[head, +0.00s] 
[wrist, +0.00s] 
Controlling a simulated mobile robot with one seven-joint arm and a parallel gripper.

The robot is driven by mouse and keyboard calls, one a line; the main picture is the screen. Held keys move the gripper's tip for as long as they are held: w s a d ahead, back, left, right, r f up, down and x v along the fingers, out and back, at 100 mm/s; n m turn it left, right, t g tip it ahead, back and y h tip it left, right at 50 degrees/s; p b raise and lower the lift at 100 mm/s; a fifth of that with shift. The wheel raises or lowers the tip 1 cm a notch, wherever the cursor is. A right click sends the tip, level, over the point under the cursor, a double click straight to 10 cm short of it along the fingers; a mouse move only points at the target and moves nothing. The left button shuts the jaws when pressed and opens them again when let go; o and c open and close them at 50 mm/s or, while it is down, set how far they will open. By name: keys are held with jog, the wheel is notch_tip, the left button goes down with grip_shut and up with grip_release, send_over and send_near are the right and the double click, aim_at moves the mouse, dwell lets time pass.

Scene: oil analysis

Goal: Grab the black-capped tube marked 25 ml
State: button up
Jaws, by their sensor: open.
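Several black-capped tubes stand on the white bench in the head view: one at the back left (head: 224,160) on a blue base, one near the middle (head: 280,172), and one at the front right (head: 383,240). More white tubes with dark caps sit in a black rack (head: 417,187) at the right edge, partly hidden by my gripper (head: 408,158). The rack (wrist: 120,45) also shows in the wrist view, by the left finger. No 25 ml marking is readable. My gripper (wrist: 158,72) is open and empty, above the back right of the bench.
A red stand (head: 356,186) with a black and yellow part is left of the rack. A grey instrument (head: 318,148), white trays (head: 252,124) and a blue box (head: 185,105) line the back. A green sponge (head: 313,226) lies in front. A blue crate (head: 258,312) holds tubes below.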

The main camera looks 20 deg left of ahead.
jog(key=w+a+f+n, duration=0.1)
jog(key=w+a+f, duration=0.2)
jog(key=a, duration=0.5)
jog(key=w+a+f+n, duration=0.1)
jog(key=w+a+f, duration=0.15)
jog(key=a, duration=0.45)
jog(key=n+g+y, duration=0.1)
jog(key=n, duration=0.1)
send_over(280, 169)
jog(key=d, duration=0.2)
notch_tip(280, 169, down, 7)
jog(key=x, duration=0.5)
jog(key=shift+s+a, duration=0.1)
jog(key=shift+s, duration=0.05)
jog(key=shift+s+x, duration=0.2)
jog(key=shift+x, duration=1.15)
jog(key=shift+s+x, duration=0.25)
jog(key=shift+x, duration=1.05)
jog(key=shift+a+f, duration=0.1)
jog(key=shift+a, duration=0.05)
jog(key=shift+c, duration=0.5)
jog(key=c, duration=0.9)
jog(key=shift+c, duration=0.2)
━━━━━━━━
What you have to do: Everything from the first line above through the line that contains "State: button up" should be duplicated exactly, please, and nothing beyond it.

Result below:
[head, +0.00s] 
[wrist, +0.00s] 
Controlling a simulated mobile robot with one seven-joint arm and a parallel gripper.

The robot is driven by mouse and keyboard calls, one a line; the main picture is the screen. Held keys move the gripper's tip for as long as they are held: w s a d ahead, back, left, right, r f up, down and x v along the fingers, out and back, at 100 mm/s; n m turn it left, right, t g tip it ahead, back and y h tip it left, right at 50 degrees/s; p b raise and lower the lift at 100 mm/s; a fifth of that with shift. The wheel raises or lowers the tip 1 cm a notch, wherever the cursor is. A right click sends the tip, level, over the point under the cursor, a double click straight to 10 cm short of it along the fingers; a mouse move only points at the target and moves nothing. The left button shuts the jaws when pressed and opens them again when let go; o and c open and close them at 50 mm/s or, while it is down, set how far they will open. By name: keys are held with jog, the wheel is notch_tip, the left button goes down with grip_shut and up with grip_release, send_over and send_near are the right and the double click, aim_at moves the mouse, dwell lets time pass.

Scene: oil analysis

Goal: Grab the black-capped tube marked 25 ml
State: button up

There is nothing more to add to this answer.